The delivery of pay-TV content over IP networks is heating up. In the race to satisfy the consumer appetite for on-demand content and multiscreen access, a growing number of pay-TV operators are moving some of their operations onto an IP-based delivery model of OTT unicast, IPTV multicast, or a mix of both. IP delivery offers a huge range of benefits, including cost savings, increased screen reach and better customer data. IP delivery also means providers don’t have to pay for advanced PVR receivers or home media gateways to deliver content to every TV or screen in the home. And they can start to think more like the giants of Silicon Valley and personalize their services with more advanced data.
However migrating even a small part of a TV distribution network onto a new system is never easy. Changing the media delivery method means examining every part of the business model–and raises a number of questions in the process. The first of these is whether to use IP-only streaming devices and smart TVs or hybrid STBs. This decision will be largely driven by business objectives and the existing technology in place. Pay-TV operators already have broadcast or IP multicast infrastructure in operation. As consumers want on-demand TV and VOD services as well as high quality linear channels, the challenge is working out which parts of the back-end and network to upgrade to IP to address these needs.
The factors involved in this decision will differ by operator type. Cable operators, for instance, will need to analyse how much QAM bandwidth they have to free up for the DOCSIS technology that enables them to deliver IP content over high-speed broadband. Lower viewership channels require less bandwidth and will be able to move to IP relatively quickly, whereas high-viewership channels are likely to remain on the QAM portion of the network for longer. Cable operators also need to consider the extent to which their CMTS infrastructure will be able to meet IP video delivery demands. Finally, QAM may still be a good solution for catch-up TV and VOD services on legacy STBs.
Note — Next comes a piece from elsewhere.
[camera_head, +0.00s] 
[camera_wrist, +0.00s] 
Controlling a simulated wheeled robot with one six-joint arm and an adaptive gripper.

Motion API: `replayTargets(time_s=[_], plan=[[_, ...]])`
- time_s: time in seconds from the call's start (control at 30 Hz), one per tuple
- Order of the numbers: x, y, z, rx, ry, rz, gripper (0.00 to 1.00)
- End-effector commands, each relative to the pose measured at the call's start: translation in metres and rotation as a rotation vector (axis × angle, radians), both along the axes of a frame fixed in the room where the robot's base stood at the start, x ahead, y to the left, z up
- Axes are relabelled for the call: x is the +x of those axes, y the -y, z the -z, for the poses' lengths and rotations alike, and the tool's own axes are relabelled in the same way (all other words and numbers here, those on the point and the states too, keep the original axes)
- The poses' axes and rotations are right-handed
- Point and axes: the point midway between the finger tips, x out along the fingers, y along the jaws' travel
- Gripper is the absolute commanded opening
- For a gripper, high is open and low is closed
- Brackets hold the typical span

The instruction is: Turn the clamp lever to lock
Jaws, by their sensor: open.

Direct-to-home (DTH) operators, meanwhile, face a trade-off between the fixed costs of the transponder capacity versus the variable cost of OTT bandwidth the average household consumes from streaming. For high-viewership channels, DTH distribution will remain more efficient for the years to come. For low-viewership channels, IP unicast delivery is a viable alternative. This is leading DTH operators to consider a hybrid approach for the domestic market. And it also brings the opportunity to go for an all-IP offer for other regions, or to launch an OTT skinny bundle to reach new consumer segments.
Meanwhile, telcos – which have historically delivered their TV services over IP multicast – also have to operate a shift to deliver on-demand services, using IP unicast. The challenge is that most telcos run legacy IPTV PVR STBs that often have limited IP unicast capabilities. This forces them to renew their consumer equipment or invest in new cloud DVR platforms and upgrade their CDN networks.
When it comes to actually making the shift, there are a range of strategies on offer. Often the most cost-effective approach is to integrate new network video solutions into existing legacy platforms. This creates a hybrid environment in the short term, with the long term aim of smartly evolving to next generation network video solutions.
To ensure they maintain reliability, functionality and quality, all operators should outline the consumer experience, security and flexibility benchmarks they expect to meet before they accelerate their transition to a more IP-centric platform. As part of this plan, operators will need to consider a range of new customer support issues, such as managing bandwidth and network resources when many viewers are simultaneously tuned into one channel, or when delivering UHD/4K sports content to all their subscribers.
IP is both a simple technology and a complex ecosystem quite different from the delivery structure familiar to most pay-TV operators. Migrating to IP not only involves evolving to a new end-to-end infrastructure but also integrating new features such as cloud DVR, addressable advertising, ABR just-in-time packaging, CDN and device management. To ensure operators make the shift without any interruptions to their service, many choose to work with third-party vendors such as pay-TV experts that understand the industry key success factors and hybrid technologies. NAGRA has the expertise to help providers achieve a more advanced “anytime, anywhere” experience and improve brand loyalty and profitability.
When it comes to the future of television, all roads lead to IP-delivered TV. The biggest challenge for operators is that they are all setting off from different starting points. Different strategies are suitable for telecoms, satellite and cable operators – but there is no one solution. Rather, companies should find the path to IP that works for them. But, as consumer habits continue to evolve, this is increasingly a journey worth taking.